Polluants émergents dans l’eau potable : attention aux pesticides et résidus d’explosifs

Publié le 14 avril 2023

Le laboratoire d’hydrologie de l’Anses (Agence nationale de sécurité sanitaire de l’alimentation, de l’environnement et du travail) mène régulièrement des campagnes pour mesurer, dans l’eau destinée à la consommation humaine, la présence de composés chimiques qui n’est pas ou trop peu recherchée lors des contrôles réguliers. Les données de la dernière campagne viennent d’être publiées. L’analyse a été menée sur plus de 150 pesticides et métabolites de pesticides, ainsi que d’une cinquantaine de résidus d’explosifs. Dans l’agglomération grenobloise, tout est fait par la régie pour contrôler très régulièrement la qualité des ressources, notamment des deux grands champs de captage (Rochefort et Jouchy-Pré Grivel) qui fournissent 85 % de l’eau aux usagers. Tout est fait pour élargir les contrôles à de nouvelles molécules et surveiller ce qui provient des rejets des industriels dans la Romanche et le Drac (rejets pourtant interdits par l’arrêté de DUP de 1967 du captage de Rochefort).

A l’issue de cette campagne, l’Anses demande d’élargir le spectre des composés surveillés dans les eaux destinées à la consommation humaine : « Concernant les métabolites de pesticides, ces travaux devraient permettre de faire évoluer la liste de molécules intégrées dans le cadre du contrôle sanitaire des eaux afin d’en améliorer la pertinence. »

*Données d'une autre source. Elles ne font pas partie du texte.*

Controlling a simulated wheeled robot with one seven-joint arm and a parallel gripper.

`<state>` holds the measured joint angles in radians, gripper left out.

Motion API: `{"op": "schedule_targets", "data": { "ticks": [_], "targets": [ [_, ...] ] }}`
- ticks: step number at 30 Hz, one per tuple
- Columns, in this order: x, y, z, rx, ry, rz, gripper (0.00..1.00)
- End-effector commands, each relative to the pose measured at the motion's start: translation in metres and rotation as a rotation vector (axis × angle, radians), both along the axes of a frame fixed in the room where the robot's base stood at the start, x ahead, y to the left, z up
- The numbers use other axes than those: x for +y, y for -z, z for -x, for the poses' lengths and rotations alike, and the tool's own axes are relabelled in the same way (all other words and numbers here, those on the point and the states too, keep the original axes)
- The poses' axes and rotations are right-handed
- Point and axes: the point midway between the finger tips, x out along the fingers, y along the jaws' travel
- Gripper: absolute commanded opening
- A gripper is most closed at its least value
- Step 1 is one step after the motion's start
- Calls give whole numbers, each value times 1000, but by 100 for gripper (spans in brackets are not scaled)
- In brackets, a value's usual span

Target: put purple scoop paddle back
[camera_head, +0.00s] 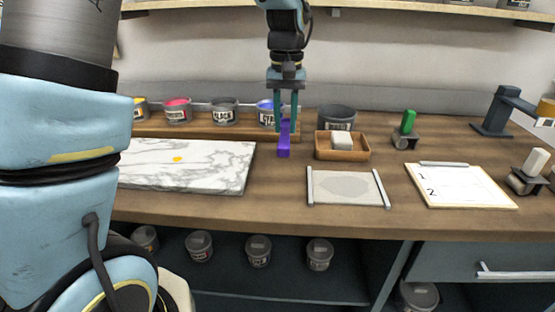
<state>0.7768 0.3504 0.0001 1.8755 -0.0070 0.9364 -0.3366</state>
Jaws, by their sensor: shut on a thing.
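The purple scoop paddle (284,148) hangs upright below my gripper (286,126). My gripper points down and its fingers are shut on the paddle's upper part. The paddle is over the wooden bench top (270,208), right of the marble slab. I cannot tell whether its lower end touches the bench. A can with a blue rim (265,118) stands just behind and left of the fingers, partly hidden by them.
Pink (178,110) and black-labelled (223,111) cans stand on a wooden riser. A wooden tray with a white block (342,140) and a dark pot (336,117) are right of the paddle. A marble slab (210,165) lies left, a grey mat (346,188) in front.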

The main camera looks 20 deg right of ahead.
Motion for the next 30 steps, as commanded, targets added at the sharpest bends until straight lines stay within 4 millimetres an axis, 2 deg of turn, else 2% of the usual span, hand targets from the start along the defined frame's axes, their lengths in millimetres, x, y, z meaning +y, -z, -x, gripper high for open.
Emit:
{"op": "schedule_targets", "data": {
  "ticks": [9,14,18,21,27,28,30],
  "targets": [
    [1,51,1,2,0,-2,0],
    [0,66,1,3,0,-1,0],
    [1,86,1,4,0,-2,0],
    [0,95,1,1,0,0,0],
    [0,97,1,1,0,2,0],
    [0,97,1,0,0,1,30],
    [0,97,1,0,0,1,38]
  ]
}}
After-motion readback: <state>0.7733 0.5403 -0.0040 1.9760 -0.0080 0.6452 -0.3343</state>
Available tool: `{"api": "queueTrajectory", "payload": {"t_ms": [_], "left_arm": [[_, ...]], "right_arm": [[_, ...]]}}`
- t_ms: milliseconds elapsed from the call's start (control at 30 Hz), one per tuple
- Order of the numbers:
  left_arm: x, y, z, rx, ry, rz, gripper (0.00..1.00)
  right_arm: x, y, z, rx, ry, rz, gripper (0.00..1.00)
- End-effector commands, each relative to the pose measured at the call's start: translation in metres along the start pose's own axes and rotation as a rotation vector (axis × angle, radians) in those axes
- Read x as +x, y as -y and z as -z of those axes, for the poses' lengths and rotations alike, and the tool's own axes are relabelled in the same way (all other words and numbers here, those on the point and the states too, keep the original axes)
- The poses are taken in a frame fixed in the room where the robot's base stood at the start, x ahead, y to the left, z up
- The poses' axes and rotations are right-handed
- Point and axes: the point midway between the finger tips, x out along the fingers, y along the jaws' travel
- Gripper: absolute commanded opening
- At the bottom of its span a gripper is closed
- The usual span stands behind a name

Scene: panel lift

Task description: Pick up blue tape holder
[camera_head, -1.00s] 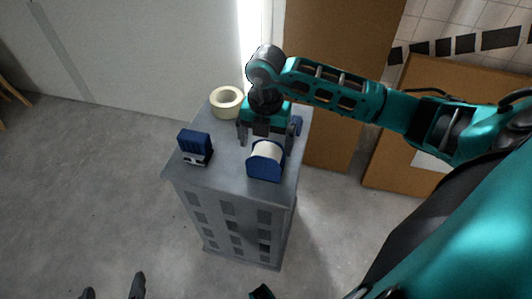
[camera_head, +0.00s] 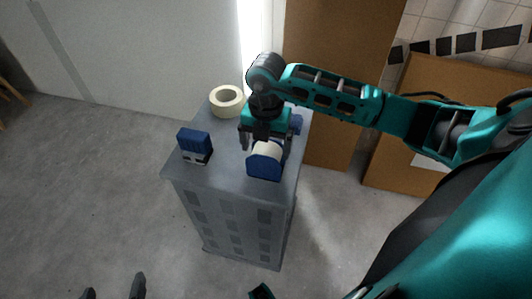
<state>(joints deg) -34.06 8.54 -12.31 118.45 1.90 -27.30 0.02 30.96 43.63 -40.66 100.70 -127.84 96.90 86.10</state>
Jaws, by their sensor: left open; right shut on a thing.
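The blue tape holder (camera_head: 264,169) with a white roll in it stands on top of the grey cabinet (camera_head: 225,166), near its front right. My right gripper (camera_head: 265,149) reaches down from above and is shut on the tape holder, with a finger at either side of its upper part. The holder appears to rest on the cabinet top. My left gripper (camera_head: 113,289) is at the bottom edge of the view, low and far from the cabinet. Its two dark fingertips are apart, with nothing between them.
A cream tape roll (camera_head: 226,100) lies at the cabinet's back edge. A blue and grey block-like item (camera_head: 195,146) stands at its left. Another blue item (camera_head: 296,124) is partly hidden behind my right gripper. Brown panels (camera_head: 335,75) stand behind on the right.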

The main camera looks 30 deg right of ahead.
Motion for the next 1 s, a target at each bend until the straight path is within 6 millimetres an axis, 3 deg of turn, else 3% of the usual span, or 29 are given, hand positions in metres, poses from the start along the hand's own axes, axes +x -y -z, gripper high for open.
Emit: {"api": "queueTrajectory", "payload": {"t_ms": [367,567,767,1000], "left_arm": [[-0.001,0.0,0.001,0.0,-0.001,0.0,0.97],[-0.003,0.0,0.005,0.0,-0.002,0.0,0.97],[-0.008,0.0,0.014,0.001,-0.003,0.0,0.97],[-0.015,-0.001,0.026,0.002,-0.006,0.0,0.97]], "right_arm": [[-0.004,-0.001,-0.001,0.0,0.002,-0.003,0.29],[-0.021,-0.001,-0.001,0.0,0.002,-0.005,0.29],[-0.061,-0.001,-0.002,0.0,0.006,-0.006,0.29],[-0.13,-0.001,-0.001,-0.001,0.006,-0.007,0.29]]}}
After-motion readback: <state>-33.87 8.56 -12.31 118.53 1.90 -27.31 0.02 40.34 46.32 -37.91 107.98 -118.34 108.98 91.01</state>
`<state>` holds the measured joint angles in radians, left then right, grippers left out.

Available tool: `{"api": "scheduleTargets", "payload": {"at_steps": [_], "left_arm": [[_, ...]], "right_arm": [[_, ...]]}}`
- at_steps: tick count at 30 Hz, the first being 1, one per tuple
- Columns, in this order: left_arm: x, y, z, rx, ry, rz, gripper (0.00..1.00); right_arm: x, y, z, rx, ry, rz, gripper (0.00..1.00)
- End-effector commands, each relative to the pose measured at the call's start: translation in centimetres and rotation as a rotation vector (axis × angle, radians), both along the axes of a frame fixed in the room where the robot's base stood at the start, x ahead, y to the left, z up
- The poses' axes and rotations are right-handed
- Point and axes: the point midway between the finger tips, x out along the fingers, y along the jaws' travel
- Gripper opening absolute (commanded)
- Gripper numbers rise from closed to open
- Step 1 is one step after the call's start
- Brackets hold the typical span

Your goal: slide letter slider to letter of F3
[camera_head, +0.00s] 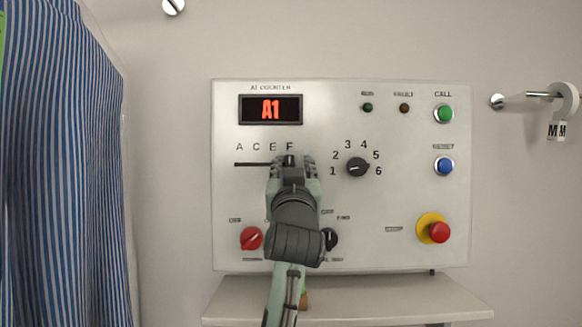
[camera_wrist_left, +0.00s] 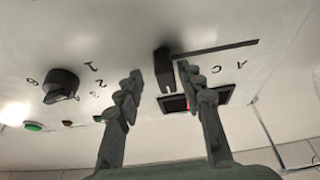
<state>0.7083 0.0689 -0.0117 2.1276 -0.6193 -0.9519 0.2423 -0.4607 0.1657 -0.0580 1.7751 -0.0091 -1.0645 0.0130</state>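The white control panel (camera_head: 340,220) has a horizontal letter slot (camera_head: 250,164) under the letters A, C, E, F. The dark letter slider knob (camera_head: 289,160) shows just below the F, partly hidden by my left gripper (camera_head: 291,165). In the left wrist view, the black slider knob (camera_wrist_left: 164,68) is at the slot's left end, away from the A. My left gripper (camera_wrist_left: 160,74) has its fingers apart, with the knob showing between the tips; I cannot tell whether a finger touches it. My right gripper is not in view.
The number dial (camera_head: 357,167) is right of the slider. A red knob (camera_head: 251,238), a blue button (camera_head: 444,165) and a red emergency button (camera_head: 438,232) are also on the panel. A shelf (camera_head: 400,300) juts out below. Striped cloth (camera_head: 60,180) hangs at left.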

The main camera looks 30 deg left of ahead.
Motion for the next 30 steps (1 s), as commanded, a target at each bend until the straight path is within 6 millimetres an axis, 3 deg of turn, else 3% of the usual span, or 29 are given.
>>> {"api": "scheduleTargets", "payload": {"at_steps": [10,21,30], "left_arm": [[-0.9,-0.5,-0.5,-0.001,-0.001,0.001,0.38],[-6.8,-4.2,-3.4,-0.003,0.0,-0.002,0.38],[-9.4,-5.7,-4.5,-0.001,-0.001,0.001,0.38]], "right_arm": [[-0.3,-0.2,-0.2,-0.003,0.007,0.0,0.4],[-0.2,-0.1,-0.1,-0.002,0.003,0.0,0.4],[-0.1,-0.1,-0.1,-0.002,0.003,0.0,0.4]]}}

Pour cette campagne de mesures, trois classes de polluants ont été sélectionnées : 157 pesticides et métabolites de pesticides ; 54 résidus d’explosifs ; un solvant : le 1,4-dioxane.

La campagne a permis de collecter plus de 136 000 résultats. Les prélèvements d’eaux brutes et traitées ont été réalisés sur tout le territoire français. L’objectif était d’analyser des points de captage d’eau représentant environ 20 % de l’eau distribuée.

Un cas a particulièrement attiré l’attention des experts : le métabolite du chlorothalonil – métabolite le plus fréquemment retrouvé, dans plus d’un prélèvement sur deux – qui conduit à des dépassements de la limite de qualité (0,1 µg/litre) dans plus d’un prélèvement sur trois. Ce métabolite est issu de la dégradation dans l’environnement du chlorothalonil, un fongicide pourtant interdit en France depuis 2020. C’est le signe de la persistance dans l’environnement de traces de pesticides même longtemps après la fin de leur utilisation.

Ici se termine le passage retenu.